WATCH | The relationship between Katzberg and his coach, Armstrong:
Now, at 22, he’s an Olympic champion. Katzberg embraced Armstrong inside the Stade-de-France after he won gold.
“I got to give a lot of thanks to my prep man, he got me ready for this,” Katzberg said about his coach.
“We prepared for this the whole year. It’s the only thing we were thinking about.”
The gold medal sweep is the top of the mountain for Rogers and Katzberg. But it also does big things for a sport that hasn’t always had a big profile in Canada.
“Sometimes you can’t find it across Canada very well because facilities are an issue, coaching is an issue,” Frizell said.
“You really have to go looking if you really want to throw hammer. Having those two athletes put such a spotlight on track and field, on throws, on hammer specifically, it warms my heart because I would love more people to throw hammer, because I think it’s a really unique sport in that every body type can be a hammer thrower.”

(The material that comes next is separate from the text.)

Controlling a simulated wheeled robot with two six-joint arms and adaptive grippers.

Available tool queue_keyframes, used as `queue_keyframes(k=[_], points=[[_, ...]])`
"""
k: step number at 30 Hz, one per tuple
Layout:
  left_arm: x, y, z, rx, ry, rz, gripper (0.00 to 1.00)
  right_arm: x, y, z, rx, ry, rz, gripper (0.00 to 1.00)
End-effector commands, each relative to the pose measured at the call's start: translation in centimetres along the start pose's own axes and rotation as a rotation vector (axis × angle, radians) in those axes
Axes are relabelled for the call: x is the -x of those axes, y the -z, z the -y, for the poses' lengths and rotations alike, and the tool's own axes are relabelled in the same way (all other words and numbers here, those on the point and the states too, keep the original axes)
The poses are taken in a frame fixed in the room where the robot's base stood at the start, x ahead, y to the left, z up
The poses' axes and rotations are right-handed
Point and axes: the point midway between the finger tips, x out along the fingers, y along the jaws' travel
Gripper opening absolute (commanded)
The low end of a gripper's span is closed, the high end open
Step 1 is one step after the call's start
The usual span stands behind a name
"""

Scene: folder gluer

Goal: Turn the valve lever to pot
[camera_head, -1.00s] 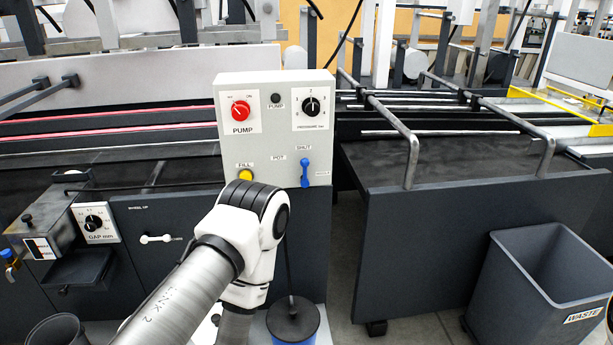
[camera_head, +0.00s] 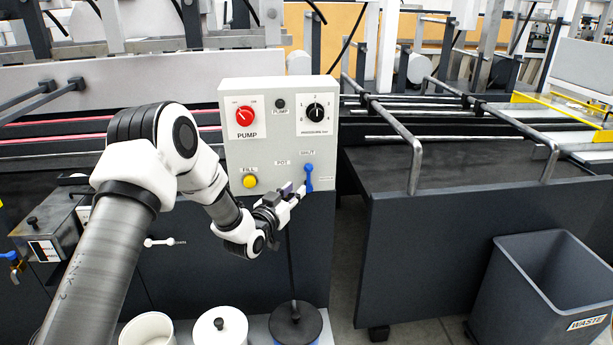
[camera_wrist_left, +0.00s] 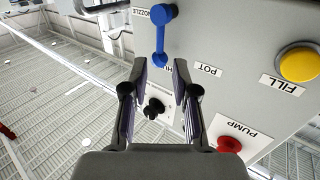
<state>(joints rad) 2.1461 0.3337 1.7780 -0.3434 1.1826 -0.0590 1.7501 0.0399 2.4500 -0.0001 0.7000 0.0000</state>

Like Rogers, the next Canadian champion could be watching at home, dreaming of standing atop the podium.
For that person, their path might be easier because of the coaches who paved the way, because of people like Armstrong and Frizell. And now, because of Olympic champions Rogers and Katzberg. That will be the key to making sure Canada stays atop the hammer throw podium in the future.
“We have a responsibility to show the best side of ourselves and the sport in the hopes that we continue to grow and flourish as an entire event for many years to come,” Rogers said.